Manipular as emoções de uma história dessa forma é pra poucos. Na verdade, nesta segunda parte, Martin consegue tornar seus personagens tão mais humanos que fica impossível estabelecer maniqueísmos como heróis e vilões. Em A Fúria dos Reis, cada um tem sua motivação para lutar, trair, matar ou morrer. Os personagens têm códigos distintos de conduta e moral e são todos complexos, expostos em suas minúcias em cada capítulo ponto de vista. Nesse quesito, cada detalhe vale a pena. Porque você se identifica com eles.
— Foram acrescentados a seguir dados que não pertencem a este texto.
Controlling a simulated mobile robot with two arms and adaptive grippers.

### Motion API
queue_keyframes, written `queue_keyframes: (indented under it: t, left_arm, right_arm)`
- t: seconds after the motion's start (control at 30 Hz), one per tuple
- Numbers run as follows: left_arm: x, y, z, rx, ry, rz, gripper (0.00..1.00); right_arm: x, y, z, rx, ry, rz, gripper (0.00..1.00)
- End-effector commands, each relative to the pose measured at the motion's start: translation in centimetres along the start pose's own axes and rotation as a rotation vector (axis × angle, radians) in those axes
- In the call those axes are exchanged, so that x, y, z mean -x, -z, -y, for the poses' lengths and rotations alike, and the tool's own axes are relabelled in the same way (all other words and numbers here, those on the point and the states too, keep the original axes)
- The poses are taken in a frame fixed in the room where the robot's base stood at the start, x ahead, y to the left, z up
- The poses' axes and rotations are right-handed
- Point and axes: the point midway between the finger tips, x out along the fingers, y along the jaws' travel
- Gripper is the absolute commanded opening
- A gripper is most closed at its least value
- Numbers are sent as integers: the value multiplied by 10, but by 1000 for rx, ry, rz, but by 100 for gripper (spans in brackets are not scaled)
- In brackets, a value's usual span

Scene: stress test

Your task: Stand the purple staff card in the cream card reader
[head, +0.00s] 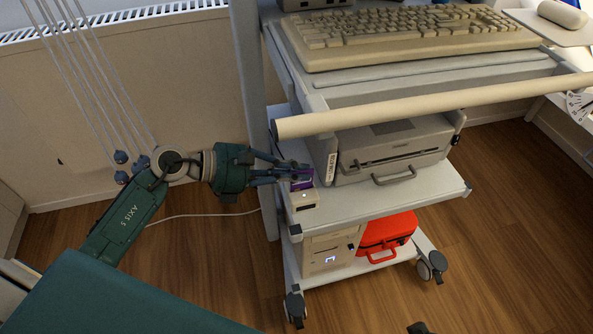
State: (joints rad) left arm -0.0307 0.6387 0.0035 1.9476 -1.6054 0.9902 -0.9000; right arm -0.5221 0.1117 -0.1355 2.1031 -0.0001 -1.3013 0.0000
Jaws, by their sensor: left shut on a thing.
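The cream card reader (303,200) sits on the left front corner of the cart's middle shelf. My left gripper (300,174) comes in from the left and is shut on the purple staff card (302,184). The card is just above the back part of the reader, and its lower edge looks close to the reader's top. I cannot tell whether the card is in the slot or only in front of or over it. The fingers hide part of the card. My right gripper is not in view.
A grey printer (390,150) stands on the same shelf, close right of the reader. A cream bar (430,105) runs above the shelf, below the keyboard (410,35). A cream computer (330,252) and red case (388,232) stand lower. The shelf front (400,200) is clear.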

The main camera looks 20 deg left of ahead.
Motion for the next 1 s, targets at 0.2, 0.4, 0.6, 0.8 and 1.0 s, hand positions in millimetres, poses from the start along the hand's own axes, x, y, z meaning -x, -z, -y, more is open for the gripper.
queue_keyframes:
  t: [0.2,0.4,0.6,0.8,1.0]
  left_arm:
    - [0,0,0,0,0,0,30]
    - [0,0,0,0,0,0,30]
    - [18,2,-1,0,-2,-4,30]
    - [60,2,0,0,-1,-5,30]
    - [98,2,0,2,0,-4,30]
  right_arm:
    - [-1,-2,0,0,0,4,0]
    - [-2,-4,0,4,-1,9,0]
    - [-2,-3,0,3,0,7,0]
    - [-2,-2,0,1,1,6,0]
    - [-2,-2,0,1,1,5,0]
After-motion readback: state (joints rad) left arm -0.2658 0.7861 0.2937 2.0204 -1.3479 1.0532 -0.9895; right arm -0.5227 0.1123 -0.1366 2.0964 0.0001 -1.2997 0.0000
Martin é assertivo até mesmo para lidar com questões delicadas do universo feminino, como quando Sansa Stark sangra e percebe que pode dar filhos a Joffrey, de quem ela está noiva, mas de quem ela também tem mais medo. Sansa aos poucos desabrocha e amadurece, torna-se uma personagem infinitamente mais interessante do que era no primeiro livro, e ainda assim mantém o ar de menina inocente, com um toque de delicadeza feminina raro de se ver nas mãos de um autor homem. É fantástico ver como o otimismo e a credulidade de Sansa vão aos poucos sendo minados e em como ela tenta extrair força disso. Curiosamente, num outro extremo, vemos a outra manifestação da força feminina do livro: Arya Stark. MINHA PERSONAGEM PREFERIDA sofre pra caramba nessa parte da história. Infelizmente, Arya também demora a engrenar. Mas, quando acontece, ela assume uma postura mais prática e brutal e, diferente de Sansa, reage aos acontecimentos. Quando Arya parte para ofensiva, transforma-se no Fantasma de Harrenhal. E quando ela espertamente engana um soldado e corta o pescoço dele com uma faca finalmente vemos porque Arya é ARYA. UMA STARK. A MELHOR STARK.
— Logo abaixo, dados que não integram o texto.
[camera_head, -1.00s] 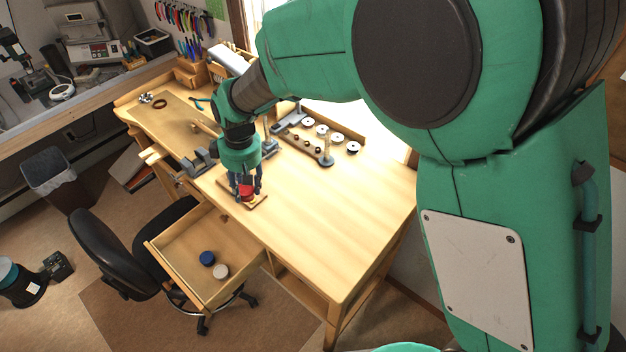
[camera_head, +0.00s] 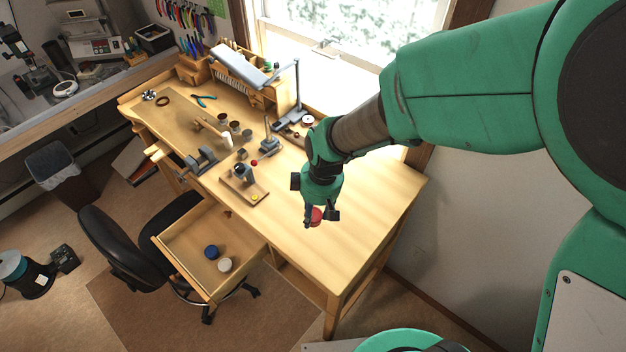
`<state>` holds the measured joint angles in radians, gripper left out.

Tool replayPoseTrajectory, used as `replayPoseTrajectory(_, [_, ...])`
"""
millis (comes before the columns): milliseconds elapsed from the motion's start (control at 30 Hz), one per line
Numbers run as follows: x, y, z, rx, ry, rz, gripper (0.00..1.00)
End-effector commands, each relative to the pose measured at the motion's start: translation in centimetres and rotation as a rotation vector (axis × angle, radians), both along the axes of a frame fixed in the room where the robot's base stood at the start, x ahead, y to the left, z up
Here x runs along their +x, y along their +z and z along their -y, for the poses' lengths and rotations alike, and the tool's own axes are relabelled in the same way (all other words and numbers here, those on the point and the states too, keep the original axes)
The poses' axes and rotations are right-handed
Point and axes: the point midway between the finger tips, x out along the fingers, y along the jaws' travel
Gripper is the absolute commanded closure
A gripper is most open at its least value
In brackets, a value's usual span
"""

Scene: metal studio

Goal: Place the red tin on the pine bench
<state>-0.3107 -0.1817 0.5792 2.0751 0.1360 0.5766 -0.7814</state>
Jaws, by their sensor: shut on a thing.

No mais, temos aos capítulos de Catelyn Stark, que amadurece como mãe e conselheira, mas que também continua com o péssimo hábito de estar no lugar errado na hora errada, o que só fode a vida dela; Sor Davos Seaworth, ex-contrabandista que virou cavaleiro de Stannis, um personagem promissor, que ainda não teve todo o seu potencial explorado e pode ganhar ainda mais terreno (ou mares) nos próximos livros; Theon Greyjoy, protegido da Casa Stark que ganha mais destaque nesse livro, mas demonstra ser apenas um menino fraco e mimado que só faz merda; e Jon Snow, que continua tentando encontrar seu lugar no mundo e, apesar de crescer na Patrulha da Noite, termina com uma possibilidade realmente intrigante para seu futuro. Sim, acredito firmemente que o destino de Jon Snow é tomar o lugar de Mance Rayder e tornar-se o sexto rei, o Rei Além da Muralha. E isso seria ÉPICO.
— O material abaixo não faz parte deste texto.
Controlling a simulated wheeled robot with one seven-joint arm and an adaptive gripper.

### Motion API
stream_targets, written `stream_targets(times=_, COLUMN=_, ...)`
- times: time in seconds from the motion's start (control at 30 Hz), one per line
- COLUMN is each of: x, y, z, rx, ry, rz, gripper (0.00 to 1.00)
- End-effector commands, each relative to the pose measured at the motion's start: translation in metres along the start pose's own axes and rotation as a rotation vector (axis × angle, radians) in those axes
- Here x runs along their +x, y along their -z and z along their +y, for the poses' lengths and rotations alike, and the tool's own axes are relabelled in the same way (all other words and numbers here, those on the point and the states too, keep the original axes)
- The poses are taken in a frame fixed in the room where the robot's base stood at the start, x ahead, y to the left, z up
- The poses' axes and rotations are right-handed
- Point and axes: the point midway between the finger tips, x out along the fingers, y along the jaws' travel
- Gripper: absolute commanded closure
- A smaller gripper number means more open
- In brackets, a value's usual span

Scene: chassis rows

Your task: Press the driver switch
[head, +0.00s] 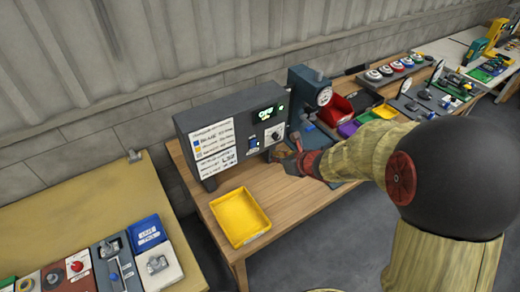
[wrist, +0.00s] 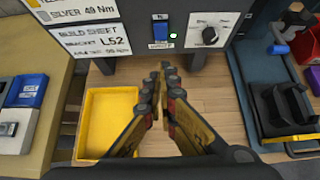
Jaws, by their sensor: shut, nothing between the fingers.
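The dark control box (head: 185,126) stands on the wooden bench against the wall. A blue rocker switch (wrist: 160,27) sits on its front face, above a small label too small to read, and it also shows in the head view (head: 254,142). A small green light (wrist: 173,36) is lit beside it. My gripper (wrist: 161,72) is shut and empty, its fingertips just below the switch in the wrist view and apart from it as far as I can tell. In the head view my gripper (head: 274,154) is at the box's lower right front.
A rotary knob (wrist: 209,35) is right of the switch. A white build sheet (wrist: 93,40) is on the left of the face. A yellow tray (wrist: 107,122) lies on the bench below. A dark fixture (wrist: 283,108) stands at right. Bare bench lies under my gripper.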

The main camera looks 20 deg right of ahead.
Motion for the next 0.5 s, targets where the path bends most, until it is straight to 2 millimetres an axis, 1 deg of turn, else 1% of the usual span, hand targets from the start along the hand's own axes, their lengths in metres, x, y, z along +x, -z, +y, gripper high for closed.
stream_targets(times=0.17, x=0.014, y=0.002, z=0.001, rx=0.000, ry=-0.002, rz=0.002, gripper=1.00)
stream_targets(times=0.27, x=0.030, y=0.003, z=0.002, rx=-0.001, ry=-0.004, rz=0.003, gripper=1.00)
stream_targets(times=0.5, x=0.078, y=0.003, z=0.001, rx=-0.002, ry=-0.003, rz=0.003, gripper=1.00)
Aliás, divagando um pouco. Jon e Daenerys são os personagens mais deslocados de toda a saga. Até agora são os únicos que se mantêm mais distantes das intrigas políticas e das guerras do mundo. São parte dos fatos, mas minimamente atrelados a eles. Mas são os que parecem mais envoltos pela jornada de crescimento e descoberta dos heróis, uma jornada que deve levá-los ao ápice da saga. Talvez até mesmo juntos. Muitos se perguntam se há protagonistas na história de George Martin. Sim, há. São eles dois. O bastardo e a exilada. Aqueles que podem mudar o mundo, como é visto neste segundo livro. Que podem tornar-se Rei do Norte e Rainha de Westeros. Os verdadeiros reis. Jon e Daenerys. Gelo e Fogo. Se aliados ou inimigos, só o tempo dirá.